I use BobbyM's N.M.O.D.B.S. method, it has never failed me.

Easy and simple. Search this forum or go here:All Grain (bottom of the page).

Water to grain ratio depends on your braid/falsebottom and crush. I never use more than 1.25qt/lbs. Also the first couple of times you will need to adjust with extra hot/cold water until you get dialed in. You get better efficiency by mashing thick and using more spargewater.

Mash needs to be 150-155. This again depends on your setup (how much heat loss you have over 1 hour), and you will get it dialed in. I would aim for 155F the first couple of times.

I use No Mashout and 180-185 as per Bobby's instructions. Warmer for large grain bills.

If you stir really good after each water addition, you can wait 5 mins for the grainbed to settle and drain at full speed. Remember to recirculate a couple of qt's.

My advice for success: Spent a little extra effort stirring
Good luck!

Hommel Homebrew
 
Thanks for the replies. Yes I planned on doing a vorlauf, I just forgot to mention it. Always nice to be reminded though.
 
For a wit, I'd go for a lower temp and longer time to ensure fermentability. I'd shoot for 148-150 for 90 min. For another take on batch sparging, see dennybrew .
 
Hey Denny, it was nice to finally shake your hand at NHC. Dennybrew was the reason I took on AG in the first place.

In case anyone is wondering what the difference between Denny's method and what I use is the number of discrete runnings. He does a mashout and single sparge where both runnings are equal volume. That's as ideal as it gets for two runnings.

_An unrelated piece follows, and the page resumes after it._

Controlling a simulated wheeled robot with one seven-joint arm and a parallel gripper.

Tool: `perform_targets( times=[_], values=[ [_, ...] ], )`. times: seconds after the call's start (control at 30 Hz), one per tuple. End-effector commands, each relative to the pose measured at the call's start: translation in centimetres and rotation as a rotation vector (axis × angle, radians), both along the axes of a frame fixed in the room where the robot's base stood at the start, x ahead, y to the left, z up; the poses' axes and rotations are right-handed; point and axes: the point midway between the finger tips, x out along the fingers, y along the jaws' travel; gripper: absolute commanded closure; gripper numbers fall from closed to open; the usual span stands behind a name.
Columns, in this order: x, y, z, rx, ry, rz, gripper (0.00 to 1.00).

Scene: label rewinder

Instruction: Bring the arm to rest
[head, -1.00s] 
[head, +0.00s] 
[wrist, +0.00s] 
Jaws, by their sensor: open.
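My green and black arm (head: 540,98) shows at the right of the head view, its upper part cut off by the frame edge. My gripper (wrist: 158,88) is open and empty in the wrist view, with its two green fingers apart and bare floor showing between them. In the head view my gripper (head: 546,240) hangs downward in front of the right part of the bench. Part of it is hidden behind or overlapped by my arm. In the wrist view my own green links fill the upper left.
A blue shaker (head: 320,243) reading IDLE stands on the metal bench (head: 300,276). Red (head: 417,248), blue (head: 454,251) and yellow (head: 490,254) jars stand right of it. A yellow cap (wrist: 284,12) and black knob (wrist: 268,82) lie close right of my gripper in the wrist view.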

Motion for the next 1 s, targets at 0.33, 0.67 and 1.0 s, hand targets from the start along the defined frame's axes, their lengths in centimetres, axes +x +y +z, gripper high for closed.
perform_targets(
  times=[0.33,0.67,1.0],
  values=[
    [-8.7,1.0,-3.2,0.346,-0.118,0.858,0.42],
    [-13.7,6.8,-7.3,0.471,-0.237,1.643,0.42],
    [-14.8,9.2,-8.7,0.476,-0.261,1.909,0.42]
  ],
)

I skip the mashout and double sparge for three discrete runnings. It's some extra work for about 3-5% efficiency increase and it's probably not worth the trouble. I wrote a lot about it when I was trying to maximize efficiency as a learning exercise. I still do it but I certainly won't say 4% efficiency is anything to lose sleep over.
 
Great to meet you, too, Bobby. Wish we would have had more time to chat and drink!

FWIW, I seldom do a mashout any more. I try to use enough mash water to get 1/2 my boil volume from the mash without it. I'm mashing at 1.5-1.75 qt./lb. now and that usually eliminates the need for a pre mash runoff addition. When I did that addition, it was more to equalize runoffs than to actually do a mashout.